Sadly, all too few media outlets saw fit to acknowledge the Marrakesh Declaration in a similar fashion. For this reason, Cardinal McCarrick used his Press Club address to issue a heartfelt plea to the US media to shine a light on the document for the benefit of Muslim clerics seeking to rein in wayward youth at the local level, and to demonstrate that among those Muslims to be banned from the US by a populist presidential candidate are those who stand publicly and vocally against the excesses carried out in the name of Islam.

Since the rise of ISIS in mid-2014 it has been the call in the West, frustrated at the seeming inaction of Muslim nations to tackle their home-grown terrorists, for them to do more in tackling the group. And slow as the media have been in recognising the persecution of Christians in the Middle East, they have been even slower in highlighting such initiatives as the Marrakesh Declaration. In this regard, Cardinal McCarrick posited the notion of “a conspiracy of silence” in questioning media motives.

And yet, in a conflict that has twisted religious dimensions and targets religious communities based on that very criterion, how obvious is it that religion must be the key factor in sucking the oxygen from ISIS? And what better way than to use the path of their own religion in both calming radical feelings and demonstrating just how ISIS has twisted the original meaning of many Koranic passages to suit its murderous agenda.

This is precisely what Marrakesh was about and the drive that the Catholic Church has been fully engaged with alongside Muslim leaders since. 

By way of example, standing shoulder to shoulder with Cardinal McCarrick in Washington DC was Azizah al-Hibri, America’s first female Muslim law professor, and a member of the US Commission on International Religious Freedom who pointed out for guests that the Marrakesh Declaration insists that “it is unconscionable to employ religion for the purpose of aggressing upon the rights of religious minorities in Muslim countries”.

Another example: on May 3 and 4, members of the Pontifical Council for Interreligious Dialogue and the Royal Institute for Inter-Faith Studies of Jordan gathered in Rome for a colloquium on the “shared values” of Muslims and Christians, jointly declaring that “our commonalities are much more than our particularities, and they constitute a solid basis peacefully and fruitfully living together”.

For those who think that mere words are insufficient, take a further (and again, little covered) example.

Faced with a Sunni Muslim community far from united in condemning ISIS, the renowned Islamic centre of teaching at Al Azhar University in Cairo, Egypt is playing its part in tackling ambivalence and propaganda. Via a dedicated team, and since very shortly after ISIS took to cyberspace to disseminate its poison to minds worldwide, Al Azhar employs instant online responses in challenging the Koran as propaganda with the Koran as textual truth for the Muslim community. 

Enterprise

The enterprise is fully supported by the university’s key grouping of clerics, the Dar al Ifta, who issue fatwas to the Sunni Muslim world. It is the Dar al Ifta which leads the charge in challenging the so-called religious pronouncement of ISIS leader al Baghdadi and his followers.

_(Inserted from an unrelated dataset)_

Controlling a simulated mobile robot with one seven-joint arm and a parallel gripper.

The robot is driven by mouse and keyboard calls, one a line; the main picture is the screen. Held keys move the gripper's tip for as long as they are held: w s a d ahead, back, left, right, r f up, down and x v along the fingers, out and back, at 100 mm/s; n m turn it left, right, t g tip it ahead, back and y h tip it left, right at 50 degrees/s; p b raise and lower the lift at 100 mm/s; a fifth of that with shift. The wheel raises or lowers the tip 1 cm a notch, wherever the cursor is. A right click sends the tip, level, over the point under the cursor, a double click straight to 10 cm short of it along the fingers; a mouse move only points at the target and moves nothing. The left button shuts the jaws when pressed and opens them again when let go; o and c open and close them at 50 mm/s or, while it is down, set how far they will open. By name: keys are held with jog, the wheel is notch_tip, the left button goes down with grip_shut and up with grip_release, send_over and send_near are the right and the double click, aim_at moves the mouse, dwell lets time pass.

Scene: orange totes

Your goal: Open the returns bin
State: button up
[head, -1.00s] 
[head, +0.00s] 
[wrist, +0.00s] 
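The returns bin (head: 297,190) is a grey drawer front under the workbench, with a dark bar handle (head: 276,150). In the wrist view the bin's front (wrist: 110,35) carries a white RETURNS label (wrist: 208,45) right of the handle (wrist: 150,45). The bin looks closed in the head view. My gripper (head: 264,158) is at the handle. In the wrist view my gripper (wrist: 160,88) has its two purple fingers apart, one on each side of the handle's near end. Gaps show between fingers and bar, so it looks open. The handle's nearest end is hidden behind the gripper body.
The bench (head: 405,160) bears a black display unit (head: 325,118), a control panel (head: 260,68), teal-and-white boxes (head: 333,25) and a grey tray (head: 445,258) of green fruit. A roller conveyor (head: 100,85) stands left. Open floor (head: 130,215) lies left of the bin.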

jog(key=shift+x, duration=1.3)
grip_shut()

But again, even with such examples to hand, the average reader/news watcher in the West is more likely to be treated to commentators despairing at ‘what’s to be done’ about ISIS and debating among themselves the best method of de-radicalising angry young men in Brussels and Birmingham. 

Isolation

This is not to suggest that the Marrakesh Declaration is the pinnacle in Muslim actions against the lure of ISIS to be seized on in isolation. A youngster already ripe for radicalisation in, say, France or Britain, is less likely to turn to the call from moderate clerics in the search for a voice which plays to their disaffection and offers immediate and action-filled answers to his alienation from society. 

Similarly, though representatives from Pakistan added their names to the document, the inability/unwillingness of authorities there to tackle the regular attacks on non-Muslim communities is a stain on that nation.

But, for all of that, there are those at work in the Muslim world to counter intolerance and persecution, and it is through the efforts of the Church and its supporters that they are being heard in the West.

In the end, the signatories of the Marrakesh Declaration fully recognise that the intolerance shown by ISIS and other groupings is not merely bad for Christians and Yazidis among others, but is seriously damaging to the wider Arab world itself in continuing to deal with a globalised world.

For these reasons and more, Cardinal McCarrick urged western journalists to ensure that the Marrakesh Declaration “gets to the people it has to get to… to the teachers of young people, the professors in universities…to the preachers at the Friday prayers, that they can understand that this is not just a document that has beautiful words but it’s a document that can [bring] Islam back to where it was, what the Prophet himself began to see.

“Our challenge to all of you is: please don’t let this document die.”